**DIRECTIONS**
Nothing in the records may be left out or altered; reproduce them all exactly.
_ _ _ _
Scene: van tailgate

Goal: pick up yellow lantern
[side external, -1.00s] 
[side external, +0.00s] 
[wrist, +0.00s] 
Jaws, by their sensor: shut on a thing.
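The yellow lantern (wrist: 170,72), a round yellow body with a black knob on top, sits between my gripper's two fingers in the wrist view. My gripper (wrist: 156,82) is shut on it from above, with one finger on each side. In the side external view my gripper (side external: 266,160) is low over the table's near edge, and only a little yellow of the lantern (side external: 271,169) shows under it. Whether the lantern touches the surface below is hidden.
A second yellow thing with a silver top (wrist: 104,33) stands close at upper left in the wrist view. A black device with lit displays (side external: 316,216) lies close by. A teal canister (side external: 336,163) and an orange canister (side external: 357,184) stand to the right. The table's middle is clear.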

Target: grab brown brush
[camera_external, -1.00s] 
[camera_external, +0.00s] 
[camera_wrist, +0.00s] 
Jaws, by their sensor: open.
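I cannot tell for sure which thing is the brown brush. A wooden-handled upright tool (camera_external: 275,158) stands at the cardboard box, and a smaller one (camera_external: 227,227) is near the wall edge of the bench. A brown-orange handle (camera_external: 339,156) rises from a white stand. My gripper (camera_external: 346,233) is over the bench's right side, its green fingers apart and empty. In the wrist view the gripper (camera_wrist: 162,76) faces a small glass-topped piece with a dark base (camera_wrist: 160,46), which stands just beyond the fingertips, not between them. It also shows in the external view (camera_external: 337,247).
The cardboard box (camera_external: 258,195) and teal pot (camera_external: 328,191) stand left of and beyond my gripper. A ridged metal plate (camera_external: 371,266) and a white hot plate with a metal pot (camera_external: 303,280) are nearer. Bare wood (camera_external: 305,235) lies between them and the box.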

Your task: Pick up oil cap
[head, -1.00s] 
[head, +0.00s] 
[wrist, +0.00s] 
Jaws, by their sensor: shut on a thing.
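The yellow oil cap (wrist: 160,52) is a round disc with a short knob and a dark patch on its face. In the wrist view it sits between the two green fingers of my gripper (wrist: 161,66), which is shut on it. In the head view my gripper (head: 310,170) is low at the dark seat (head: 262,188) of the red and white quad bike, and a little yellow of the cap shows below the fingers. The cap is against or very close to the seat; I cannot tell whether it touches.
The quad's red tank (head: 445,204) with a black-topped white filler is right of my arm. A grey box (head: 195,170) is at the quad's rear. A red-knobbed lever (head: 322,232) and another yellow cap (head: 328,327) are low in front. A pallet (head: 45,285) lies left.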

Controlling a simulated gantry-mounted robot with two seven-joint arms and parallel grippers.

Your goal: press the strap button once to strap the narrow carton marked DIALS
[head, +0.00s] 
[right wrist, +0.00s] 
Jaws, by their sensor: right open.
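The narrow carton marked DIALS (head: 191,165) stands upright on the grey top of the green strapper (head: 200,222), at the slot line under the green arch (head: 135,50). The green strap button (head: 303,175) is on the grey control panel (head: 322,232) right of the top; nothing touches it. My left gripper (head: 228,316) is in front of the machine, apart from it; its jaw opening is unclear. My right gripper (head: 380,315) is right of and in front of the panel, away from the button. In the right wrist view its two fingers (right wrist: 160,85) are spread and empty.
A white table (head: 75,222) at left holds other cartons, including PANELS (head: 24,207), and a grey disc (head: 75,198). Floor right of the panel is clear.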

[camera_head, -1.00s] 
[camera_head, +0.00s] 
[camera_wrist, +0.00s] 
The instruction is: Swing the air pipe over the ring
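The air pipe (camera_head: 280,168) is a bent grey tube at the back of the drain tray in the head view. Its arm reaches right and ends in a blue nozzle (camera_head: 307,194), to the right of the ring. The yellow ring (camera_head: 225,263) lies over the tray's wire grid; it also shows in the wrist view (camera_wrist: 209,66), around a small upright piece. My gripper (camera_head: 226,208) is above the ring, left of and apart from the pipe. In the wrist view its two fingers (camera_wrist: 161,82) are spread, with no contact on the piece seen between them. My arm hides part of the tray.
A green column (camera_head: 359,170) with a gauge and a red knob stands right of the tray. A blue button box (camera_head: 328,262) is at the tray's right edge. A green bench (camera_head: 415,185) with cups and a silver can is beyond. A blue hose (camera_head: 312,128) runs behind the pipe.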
_ _ _ _
**FULL RESPONSE**
Scene: van tailgate

Goal: pick up yellow lantern
[side external, -1.00s] 
[side external, +0.00s] 
[wrist, +0.00s] 
Jaws, by their sensor: shut on a thing.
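The yellow lantern (wrist: 170,72), a round yellow body with a black knob on top, sits between my gripper's two fingers in the wrist view. My gripper (wrist: 156,82) is shut on it from above, with one finger on each side. In the side external view my gripper (side external: 266,160) is low over the table's near edge, and only a little yellow of the lantern (side external: 271,169) shows under it. Whether the lantern touches the surface below is hidden.
A second yellow thing with a silver top (wrist: 104,33) stands close at upper left in the wrist view. A black device with lit displays (side external: 316,216) lies close by. A teal canister (side external: 336,163) and an orange canister (side external: 357,184) stand to the right. The table's middle is clear.

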Target: grab brown brush
[camera_external, -1.00s] 
[camera_external, +0.00s] 
[camera_wrist, +0.00s] 
Jaws, by their sensor: open.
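I cannot tell for sure which thing is the brown brush. A wooden-handled upright tool (camera_external: 275,158) stands at the cardboard box, and a smaller one (camera_external: 227,227) is near the wall edge of the bench. A brown-orange handle (camera_external: 339,156) rises from a white stand. My gripper (camera_external: 346,233) is over the bench's right side, its green fingers apart and empty. In the wrist view the gripper (camera_wrist: 162,76) faces a small glass-topped piece with a dark base (camera_wrist: 160,46), which stands just beyond the fingertips, not between them. It also shows in the external view (camera_external: 337,247).
The cardboard box (camera_external: 258,195) and teal pot (camera_external: 328,191) stand left of and beyond my gripper. A ridged metal plate (camera_external: 371,266) and a white hot plate with a metal pot (camera_external: 303,280) are nearer. Bare wood (camera_external: 305,235) lies between them and the box.

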Your task: Pick up oil cap
[head, -1.00s] 
[head, +0.00s] 
[wrist, +0.00s] 
Jaws, by their sensor: shut on a thing.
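The yellow oil cap (wrist: 160,52) is a round disc with a short knob and a dark patch on its face. In the wrist view it sits between the two green fingers of my gripper (wrist: 161,66), which is shut on it. In the head view my gripper (head: 310,170) is low at the dark seat (head: 262,188) of the red and white quad bike, and a little yellow of the cap shows below the fingers. The cap is against or very close to the seat; I cannot tell whether it touches.
The quad's red tank (head: 445,204) with a black-topped white filler is right of my arm. A grey box (head: 195,170) is at the quad's rear. A red-knobbed lever (head: 322,232) and another yellow cap (head: 328,327) are low in front. A pallet (head: 45,285) lies left.

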Controlling a simulated gantry-mounted robot with two seven-joint arms and parallel grippers.

Your goal: press the strap button once to strap the narrow carton marked DIALS
[head, +0.00s] 
[right wrist, +0.00s] 
Jaws, by their sensor: right open.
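The narrow carton marked DIALS (head: 191,165) stands upright on the grey top of the green strapper (head: 200,222), at the slot line under the green arch (head: 135,50). The green strap button (head: 303,175) is on the grey control panel (head: 322,232) right of the top; nothing touches it. My left gripper (head: 228,316) is in front of the machine, apart from it; its jaw opening is unclear. My right gripper (head: 380,315) is right of and in front of the panel, away from the button. In the right wrist view its two fingers (right wrist: 160,85) are spread and empty.
A white table (head: 75,222) at left holds other cartons, including PANELS (head: 24,207), and a grey disc (head: 75,198). Floor right of the panel is clear.

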[camera_head, -1.00s] 
[camera_head, +0.00s] 
[camera_wrist, +0.00s] 
The instruction is: Swing the air pipe over the ring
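The air pipe (camera_head: 280,168) is a bent grey tube at the back of the drain tray in the head view. Its arm reaches right and ends in a blue nozzle (camera_head: 307,194), to the right of the ring. The yellow ring (camera_head: 225,263) lies over the tray's wire grid; it also shows in the wrist view (camera_wrist: 209,66), around a small upright piece. My gripper (camera_head: 226,208) is above the ring, left of and apart from the pipe. In the wrist view its two fingers (camera_wrist: 161,82) are spread, with no contact on the piece seen between them. My arm hides part of the tray.
A green column (camera_head: 359,170) with a gauge and a red knob stands right of the tray. A blue button box (camera_head: 328,262) is at the tray's right edge. A green bench (camera_head: 415,185) with cups and a silver can is beyond. A blue hose (camera_head: 312,128) runs behind the pipe.

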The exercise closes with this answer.